NRCD Road Node Table ( .NAT)
ATTRIBUTES | TYPE | SIZE |
COMMENTS |
SUFI | I | 12,12 |
Unique ID - (Primary Key for Table)*** |
MODIFIED_DATE | D | 8,10 |
Last modified date of the node in the NRCD data (empty @ present) |
TYPE | B | 4,5 |
Type of node, e.g., roundabout, over / under |
CONTROL | B | 4,5 |
Type of signal on node, e.g., traffic lights, stop signal |
Quality Assurance
QA was performed on the spatial and attribute data using a combination of automated procedures and visual checking. The following are a few examples:
Positional Accuracy
The positional accuracy of the data varies depending on source. Metadata about accuracy is intrinsically linked to the source of the road segments. Urban areas are accurate to +/- 5m and +/- 20m in rural areas. The following diagram shows confirmation of accuracy in an urban area differentially rectified ortho photo.

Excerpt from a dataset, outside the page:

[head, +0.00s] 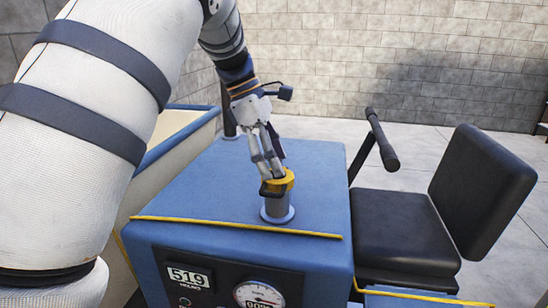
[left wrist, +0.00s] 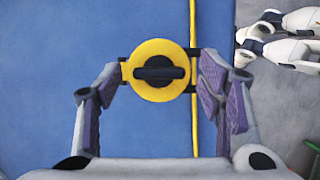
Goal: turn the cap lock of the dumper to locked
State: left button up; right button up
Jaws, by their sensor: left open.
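The dumper's blue body (head: 190,192) fills the middle of the head view. A yellow cap (head: 287,180) sits on a short grey filler neck (head: 278,208) on its top. In the left wrist view the yellow cap (left wrist: 159,88) shows from above, with a dark bar across it lying level in the picture. My left gripper (head: 270,180) is at the cap from above. In the left wrist view its fingers (left wrist: 160,80) stand open, one on each side of the cap, close to its rim. I cannot tell whether they touch it. My right gripper is not clearly seen.
A black seat (head: 405,235) with a backrest and a black lever (head: 382,140) stand right of the body. A yellow strip (head: 235,227) runs along the body's front top edge, above a gauge (head: 258,295) and an hours display (head: 189,276). A block wall (head: 400,60) stands behind.

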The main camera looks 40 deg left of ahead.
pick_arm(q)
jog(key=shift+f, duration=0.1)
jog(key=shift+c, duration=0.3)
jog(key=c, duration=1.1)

Diagram illustrating accuracy of the NRCD against an ortho photo in an urban area.
Maintenance
To ensure the NRCD is always up to date it is maintained from a variety of sources, e.g.
(i) LINZ DCDB
(ii) Information from Local Authorities such as details on new and proposed roads, street numbering, new one way street and traffic lights
(iii) site verification
(iv) GPS data
(v) satellite imagery
(vi) orthophotos
As SUFIs and date stamps are associated with each road segment, it is possible to identify where modifications have occurred to the database. This facilitates the provision of updated information to users who already have been supplied with a full version of NRCD. Clients are then notified and provided with only those features that have been deleted, inserted or modified. To ensure that each arc and node has a unique id and that topological and attribute checks are enforced, a series of routines are applied after each maintenance session.
Applications of the NRCD
The NRCD has already been successfully implemented by Terralinks cartographic department and New Zealand's Automobile Association for AVL applications. The national coverage and portability of data between Arc/Info and CAD systems has also been a great advantage. Anticipated applications include: route analysis - determining optimum path; vehicle dispatch and navigation - emergency services; fleet location monitoring; and asset management.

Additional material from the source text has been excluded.